In the famous medieval Romanesque cathedral of Bamberg, on the tomb of Henry II (Saint), Emperor of the Holy Roman Empire, who died in 1024, there is the following inscription:

"Sus lit er da in sîner stift
di'er het erbouwen, als diu bin it wift
ûz manege bluete wurket, daz man honc-seim nennet."

("He lies in the minster he built, as the bee her web from many a blossom works, which we name honey-juice.")

When King Edward I of England, who died in 1307, was exhumed in 1774, his hands and face were found to be well pre-served. This condition was attributed to the fact that they had been coated with a thin layer of wax and honey.

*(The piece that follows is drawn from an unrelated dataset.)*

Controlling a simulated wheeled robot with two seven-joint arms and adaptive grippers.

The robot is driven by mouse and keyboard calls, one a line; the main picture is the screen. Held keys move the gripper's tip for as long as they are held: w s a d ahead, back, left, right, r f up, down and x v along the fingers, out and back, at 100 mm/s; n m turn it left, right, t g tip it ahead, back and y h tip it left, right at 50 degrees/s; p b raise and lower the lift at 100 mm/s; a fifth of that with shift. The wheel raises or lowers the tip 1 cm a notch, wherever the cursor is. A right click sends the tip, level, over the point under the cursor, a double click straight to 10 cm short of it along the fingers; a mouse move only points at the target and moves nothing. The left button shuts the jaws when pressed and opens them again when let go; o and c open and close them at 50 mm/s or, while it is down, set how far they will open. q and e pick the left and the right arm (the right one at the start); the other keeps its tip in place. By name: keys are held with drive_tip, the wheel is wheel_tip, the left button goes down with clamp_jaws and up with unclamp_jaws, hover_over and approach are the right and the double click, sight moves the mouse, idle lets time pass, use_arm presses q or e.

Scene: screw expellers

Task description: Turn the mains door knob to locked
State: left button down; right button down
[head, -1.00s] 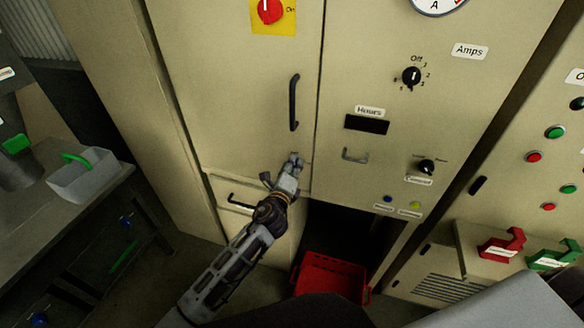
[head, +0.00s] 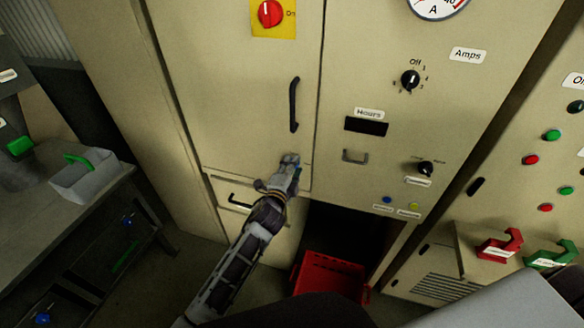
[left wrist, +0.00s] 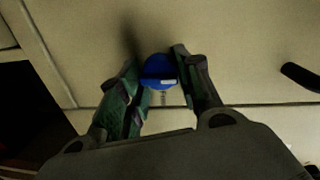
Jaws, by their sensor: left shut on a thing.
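The mains door knob (left wrist: 158,68) is a round blue knob with a pale mark, seen in the left wrist view between my fingers. In the head view my gripper hides nearly all of it. My left gripper (head: 290,160) is at the lower right of the tall beige door (head: 240,120), below its black handle (head: 293,104). In the left wrist view the left gripper (left wrist: 160,82) has one finger on each side of the knob and is shut on it. Small lettering beside the knob is too small to read. My right gripper is not in view.
A red and yellow switch (head: 270,14) is high on the door. A panel with dials and an Hours display (head: 366,124) is to the right. A red crate (head: 330,275) sits below in an opening. A bench with a grey bin (head: 85,180) is at left.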

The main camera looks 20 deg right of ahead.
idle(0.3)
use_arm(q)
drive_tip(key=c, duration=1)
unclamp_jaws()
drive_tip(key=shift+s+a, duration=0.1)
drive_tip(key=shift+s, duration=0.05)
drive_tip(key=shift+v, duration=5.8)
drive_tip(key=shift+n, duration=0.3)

In Burma, during the rainy season, the eviscerated corpses are preserved temporarily in honey, until relatives are able to pro-cure dried fire-wood for the customary cremation. If the dead person buried in honey is a holy Buddhistic monk and the corpse is removed from the coffin for cremation, the honey is dispensed in one ounce jars and sold at auction. Often fortunes are realized from such sales. The Burmese firmly believes that a drop of this honey will cure any affliction.

The ancient belief that anyone who drowned in honey would revive, is best illustrated in the legend of Glaucos.

Glaucos, the son of the Cretan King Minos, while playing with a mouse (the symbol of death) fell into a jar of honey and drowned. Minos searched for him in vain. At last he appealed to the oracle of Apollo and only under its guidance did he find the body of his son. Apollo announced to Minos: "A monstrosity has been born in your land and the person who will be able to discover its meaning shall find and restore your son." The whole country looked for the monstrosity, which was very soon found. It proved to be a calf which changed its color thrice daily; first it was white, then it became red and finally black. Minos summoned all his augurs to find out what this signified. The seer Polydos was the one who could construe its meaning. He thought the calf represented a mulberry tree, the fruit of which is first white, afterwards red and when ripe, black. Minos ordered Polydos to find his son. At first he hesitated but after he was compelled, he commenced his search for the lost son of the King. Polydos, during his long wanderings, passed a honey-bin, on top of which an owl was perched, driving away some bees. He considered this an omen, entered the bin and found Glaucos, drowned in a vessel of honey.

Polydos notified the King of the recovery of Glaucos' body. The seer was locked in a Old Cretan vault with the corpse and ordered to resusci tate it. A snake soon crawled toward the body of Glaucos, but Polydos killed the snake. Another snake, bearing an herb, laid this over the dead snake, which at once revived. Polydos then placed the same herb over the body of Glaucos, who immediately came to life. Polydos received royal rewards for his deeds and was discharged, laden with treasures.

The circumstance that the bees which tried to enter the honey-bin were driven away by the owl, was symbolical of the fact that the bees, representing the soul of the deceased, were using their best efforts to regain their former habitation and were prevented only by the sinister influence of the owl.